There are two competing purposes that should not exclude each other but do so in scala.
extensibility
generality
First means that you can build complex system, implement some basic realization and be able to replace its parts one by one to implement more complex realization.
Second allows your to define very abstract system, that may be used for different cases.

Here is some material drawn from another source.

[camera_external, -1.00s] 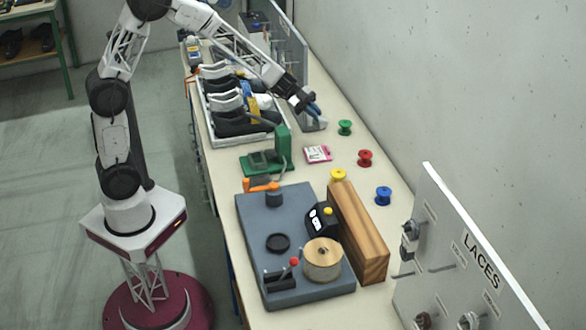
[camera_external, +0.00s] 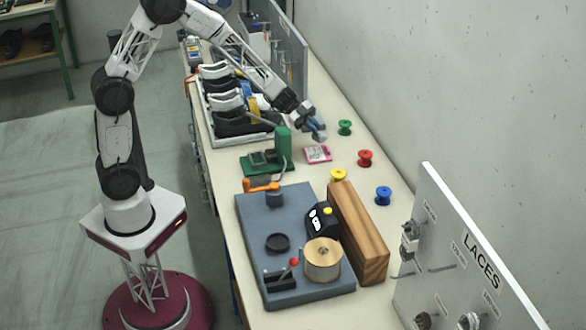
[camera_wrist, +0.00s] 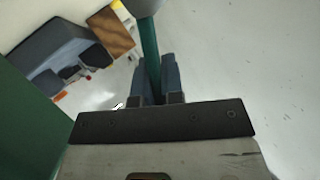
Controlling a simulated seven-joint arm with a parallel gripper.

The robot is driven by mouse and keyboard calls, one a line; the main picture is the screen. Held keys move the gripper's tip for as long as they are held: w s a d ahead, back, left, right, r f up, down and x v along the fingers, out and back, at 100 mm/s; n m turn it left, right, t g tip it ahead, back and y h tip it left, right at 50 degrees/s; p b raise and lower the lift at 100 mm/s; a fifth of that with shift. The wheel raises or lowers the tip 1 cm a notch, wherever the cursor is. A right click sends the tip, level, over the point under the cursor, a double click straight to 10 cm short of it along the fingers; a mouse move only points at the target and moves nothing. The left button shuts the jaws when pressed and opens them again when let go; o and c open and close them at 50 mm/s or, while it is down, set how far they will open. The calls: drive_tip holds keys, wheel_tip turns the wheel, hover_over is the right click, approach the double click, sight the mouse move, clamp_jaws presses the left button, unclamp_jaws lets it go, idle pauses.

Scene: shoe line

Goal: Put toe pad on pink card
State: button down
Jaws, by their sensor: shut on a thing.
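The pink card (camera_external: 318,154), with a pale printed area, lies flat on the bench right of the green press. My gripper (camera_external: 316,131) is above the bench, just behind the card in the external view, and points down. In the external view the fingers largely hide this piece. I cannot tell its full shape or its exact height above the bench.
The green press (camera_external: 283,143) stands close left of my gripper. A green spool (camera_external: 345,127) and a red spool (camera_external: 365,158) stand to the right. A rack of shoe parts (camera_external: 230,115) is left behind. A wooden block (camera_external: 357,232) and a grey base plate (camera_external: 260,225) are nearer the camera.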

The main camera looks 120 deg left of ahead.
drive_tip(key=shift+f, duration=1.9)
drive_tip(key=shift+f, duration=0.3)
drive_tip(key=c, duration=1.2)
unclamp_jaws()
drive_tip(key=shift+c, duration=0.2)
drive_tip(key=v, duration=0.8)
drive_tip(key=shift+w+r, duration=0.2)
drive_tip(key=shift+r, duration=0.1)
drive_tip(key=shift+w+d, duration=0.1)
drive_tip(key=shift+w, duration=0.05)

Scala developers had very challenging task for creating type system for a language that can be both functional and object oriented while being limited to jvm implementation core with huge defects like type erasure. Co/Contra-variance type annotation given to users are insufficient for expressing types relations in complex system
I have my hard times every time I encounter extensiblity-generality dilemma deciding which trade-off to accept.
I'd like not to use design pattern but to declare it in the target language. I hopes that scala will give me this ability someday.